EXERCISE REQUIREMENTS
Pull out from the material below all lines with "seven".

━━━

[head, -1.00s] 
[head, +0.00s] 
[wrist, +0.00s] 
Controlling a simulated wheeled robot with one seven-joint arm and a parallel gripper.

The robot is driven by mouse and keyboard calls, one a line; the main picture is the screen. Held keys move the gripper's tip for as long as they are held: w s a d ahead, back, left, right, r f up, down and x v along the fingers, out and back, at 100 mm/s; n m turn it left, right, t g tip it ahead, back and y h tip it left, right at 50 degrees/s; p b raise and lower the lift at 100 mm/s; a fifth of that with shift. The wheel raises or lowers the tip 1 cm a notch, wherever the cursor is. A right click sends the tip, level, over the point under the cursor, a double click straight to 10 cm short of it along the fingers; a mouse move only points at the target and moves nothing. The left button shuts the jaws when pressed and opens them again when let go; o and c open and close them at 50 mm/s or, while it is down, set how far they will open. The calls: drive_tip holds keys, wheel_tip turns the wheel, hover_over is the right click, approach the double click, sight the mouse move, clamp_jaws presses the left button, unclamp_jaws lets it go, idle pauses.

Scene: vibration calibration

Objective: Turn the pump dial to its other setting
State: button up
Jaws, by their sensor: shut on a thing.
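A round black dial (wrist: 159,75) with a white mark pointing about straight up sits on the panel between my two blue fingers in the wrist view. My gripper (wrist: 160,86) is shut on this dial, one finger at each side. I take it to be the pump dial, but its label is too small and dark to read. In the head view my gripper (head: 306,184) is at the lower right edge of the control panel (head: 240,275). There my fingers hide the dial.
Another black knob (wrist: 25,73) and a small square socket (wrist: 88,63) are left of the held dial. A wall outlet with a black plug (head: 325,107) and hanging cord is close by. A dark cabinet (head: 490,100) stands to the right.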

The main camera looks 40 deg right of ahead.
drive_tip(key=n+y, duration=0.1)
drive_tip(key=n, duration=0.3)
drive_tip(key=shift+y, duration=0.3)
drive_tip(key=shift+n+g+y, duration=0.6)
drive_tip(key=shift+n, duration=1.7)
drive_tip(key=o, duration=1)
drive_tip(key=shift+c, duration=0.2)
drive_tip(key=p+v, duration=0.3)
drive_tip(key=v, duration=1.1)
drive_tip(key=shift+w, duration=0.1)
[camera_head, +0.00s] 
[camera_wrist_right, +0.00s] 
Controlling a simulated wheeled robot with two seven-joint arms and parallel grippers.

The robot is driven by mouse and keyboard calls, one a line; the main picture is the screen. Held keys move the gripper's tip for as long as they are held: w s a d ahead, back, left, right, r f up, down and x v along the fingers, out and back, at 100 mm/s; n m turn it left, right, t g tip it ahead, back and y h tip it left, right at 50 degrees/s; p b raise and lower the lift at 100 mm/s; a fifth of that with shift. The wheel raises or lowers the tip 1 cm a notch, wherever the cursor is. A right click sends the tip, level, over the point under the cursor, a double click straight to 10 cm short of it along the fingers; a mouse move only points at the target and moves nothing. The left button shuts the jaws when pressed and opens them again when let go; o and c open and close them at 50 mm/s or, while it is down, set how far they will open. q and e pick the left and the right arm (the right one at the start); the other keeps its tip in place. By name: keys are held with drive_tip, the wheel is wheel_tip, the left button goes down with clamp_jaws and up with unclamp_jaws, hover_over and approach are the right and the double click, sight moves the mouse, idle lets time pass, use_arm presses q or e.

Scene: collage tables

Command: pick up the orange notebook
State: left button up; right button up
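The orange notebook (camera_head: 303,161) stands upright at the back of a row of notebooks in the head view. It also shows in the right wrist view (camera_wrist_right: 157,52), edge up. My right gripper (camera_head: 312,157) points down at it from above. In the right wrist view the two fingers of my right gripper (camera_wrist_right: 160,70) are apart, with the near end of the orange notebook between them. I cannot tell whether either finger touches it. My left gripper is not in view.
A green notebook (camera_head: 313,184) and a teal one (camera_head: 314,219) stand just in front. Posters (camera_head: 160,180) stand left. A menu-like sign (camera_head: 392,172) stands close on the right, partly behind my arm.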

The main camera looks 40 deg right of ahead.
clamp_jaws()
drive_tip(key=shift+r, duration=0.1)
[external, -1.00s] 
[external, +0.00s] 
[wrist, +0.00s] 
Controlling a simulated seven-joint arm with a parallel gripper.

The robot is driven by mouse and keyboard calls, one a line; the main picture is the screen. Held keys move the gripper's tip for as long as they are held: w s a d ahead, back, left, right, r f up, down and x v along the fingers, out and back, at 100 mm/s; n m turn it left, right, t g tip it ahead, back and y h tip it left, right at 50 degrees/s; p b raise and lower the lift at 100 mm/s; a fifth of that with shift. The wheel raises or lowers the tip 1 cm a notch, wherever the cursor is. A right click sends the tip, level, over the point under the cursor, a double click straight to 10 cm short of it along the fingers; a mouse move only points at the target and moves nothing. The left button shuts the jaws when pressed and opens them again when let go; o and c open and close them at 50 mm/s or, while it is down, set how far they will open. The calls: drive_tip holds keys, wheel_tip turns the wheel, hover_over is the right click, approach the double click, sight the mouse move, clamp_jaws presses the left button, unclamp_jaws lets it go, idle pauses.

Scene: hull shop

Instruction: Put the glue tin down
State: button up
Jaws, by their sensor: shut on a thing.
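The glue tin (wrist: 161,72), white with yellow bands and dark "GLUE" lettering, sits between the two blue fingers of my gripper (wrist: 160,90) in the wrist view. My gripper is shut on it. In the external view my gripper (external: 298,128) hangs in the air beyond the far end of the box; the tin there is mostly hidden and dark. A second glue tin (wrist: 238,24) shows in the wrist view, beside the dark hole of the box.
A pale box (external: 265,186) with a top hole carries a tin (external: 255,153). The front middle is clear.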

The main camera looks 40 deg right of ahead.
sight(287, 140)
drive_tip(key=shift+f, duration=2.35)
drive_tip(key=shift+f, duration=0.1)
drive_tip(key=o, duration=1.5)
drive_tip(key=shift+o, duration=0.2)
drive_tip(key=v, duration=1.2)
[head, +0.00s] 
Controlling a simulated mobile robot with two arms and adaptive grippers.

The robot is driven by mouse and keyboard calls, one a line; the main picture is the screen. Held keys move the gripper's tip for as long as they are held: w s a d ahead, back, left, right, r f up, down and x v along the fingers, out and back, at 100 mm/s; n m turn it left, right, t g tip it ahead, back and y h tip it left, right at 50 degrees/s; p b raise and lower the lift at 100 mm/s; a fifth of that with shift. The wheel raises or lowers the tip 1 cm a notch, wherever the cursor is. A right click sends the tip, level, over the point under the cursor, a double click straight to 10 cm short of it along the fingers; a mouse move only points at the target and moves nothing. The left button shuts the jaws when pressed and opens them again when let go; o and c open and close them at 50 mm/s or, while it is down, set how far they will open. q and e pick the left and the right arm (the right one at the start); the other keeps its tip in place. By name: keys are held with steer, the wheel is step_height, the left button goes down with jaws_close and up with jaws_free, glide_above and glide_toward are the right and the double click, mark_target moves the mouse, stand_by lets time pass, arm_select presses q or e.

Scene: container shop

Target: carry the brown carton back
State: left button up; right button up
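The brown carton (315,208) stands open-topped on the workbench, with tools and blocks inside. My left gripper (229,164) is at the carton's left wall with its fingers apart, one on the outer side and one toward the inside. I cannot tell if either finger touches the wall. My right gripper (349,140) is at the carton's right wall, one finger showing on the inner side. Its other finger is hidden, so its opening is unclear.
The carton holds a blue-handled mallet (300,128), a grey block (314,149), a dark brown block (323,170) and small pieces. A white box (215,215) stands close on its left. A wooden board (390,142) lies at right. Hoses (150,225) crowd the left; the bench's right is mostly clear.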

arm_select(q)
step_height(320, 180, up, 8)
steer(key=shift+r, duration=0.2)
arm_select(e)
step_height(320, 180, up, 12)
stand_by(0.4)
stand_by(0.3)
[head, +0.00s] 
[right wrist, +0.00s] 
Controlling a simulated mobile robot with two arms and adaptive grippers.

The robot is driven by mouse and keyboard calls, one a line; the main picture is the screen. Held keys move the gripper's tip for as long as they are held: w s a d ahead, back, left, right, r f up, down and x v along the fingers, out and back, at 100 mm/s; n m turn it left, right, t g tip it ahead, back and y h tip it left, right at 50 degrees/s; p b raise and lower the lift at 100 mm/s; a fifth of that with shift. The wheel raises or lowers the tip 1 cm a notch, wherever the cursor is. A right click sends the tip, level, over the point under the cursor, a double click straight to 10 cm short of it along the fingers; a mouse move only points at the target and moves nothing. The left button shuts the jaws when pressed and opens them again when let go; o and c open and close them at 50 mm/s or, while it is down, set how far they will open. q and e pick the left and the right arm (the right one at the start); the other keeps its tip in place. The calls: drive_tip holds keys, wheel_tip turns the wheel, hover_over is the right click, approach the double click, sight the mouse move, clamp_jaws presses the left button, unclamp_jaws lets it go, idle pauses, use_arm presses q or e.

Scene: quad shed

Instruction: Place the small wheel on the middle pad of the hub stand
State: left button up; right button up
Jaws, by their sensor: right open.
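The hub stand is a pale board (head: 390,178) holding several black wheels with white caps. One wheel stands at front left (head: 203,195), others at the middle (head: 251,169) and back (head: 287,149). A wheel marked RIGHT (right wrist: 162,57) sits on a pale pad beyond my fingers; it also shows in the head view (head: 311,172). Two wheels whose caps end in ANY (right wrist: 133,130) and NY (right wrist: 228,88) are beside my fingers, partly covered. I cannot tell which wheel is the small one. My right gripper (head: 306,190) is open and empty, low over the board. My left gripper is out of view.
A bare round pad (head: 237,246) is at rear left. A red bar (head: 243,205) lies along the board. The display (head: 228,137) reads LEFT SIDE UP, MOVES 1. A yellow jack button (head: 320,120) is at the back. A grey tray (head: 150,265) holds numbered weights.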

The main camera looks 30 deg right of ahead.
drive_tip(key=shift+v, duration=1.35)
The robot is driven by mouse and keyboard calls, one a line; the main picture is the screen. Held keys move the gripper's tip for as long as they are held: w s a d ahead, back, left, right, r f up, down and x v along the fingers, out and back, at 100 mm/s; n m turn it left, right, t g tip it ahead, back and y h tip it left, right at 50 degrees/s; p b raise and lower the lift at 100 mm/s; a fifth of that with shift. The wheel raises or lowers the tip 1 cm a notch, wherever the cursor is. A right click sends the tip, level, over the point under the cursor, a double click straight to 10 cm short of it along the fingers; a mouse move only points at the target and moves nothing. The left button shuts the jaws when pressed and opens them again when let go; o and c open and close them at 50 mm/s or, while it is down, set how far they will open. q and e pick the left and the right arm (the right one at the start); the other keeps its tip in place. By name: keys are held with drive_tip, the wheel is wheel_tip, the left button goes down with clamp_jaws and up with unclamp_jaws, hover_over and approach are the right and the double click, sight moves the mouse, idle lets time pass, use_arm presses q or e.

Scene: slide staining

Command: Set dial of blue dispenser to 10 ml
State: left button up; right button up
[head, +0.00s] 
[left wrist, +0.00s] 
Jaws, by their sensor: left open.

━━━

SOLUTION TO THE EXERCISE
Controlling a simulated wheeled robot with one seven-joint arm and a parallel gripper.
Controlling a simulated wheeled robot with two seven-joint arms and parallel grippers.
Controlling a simulated seven-joint arm with a parallel gripper.

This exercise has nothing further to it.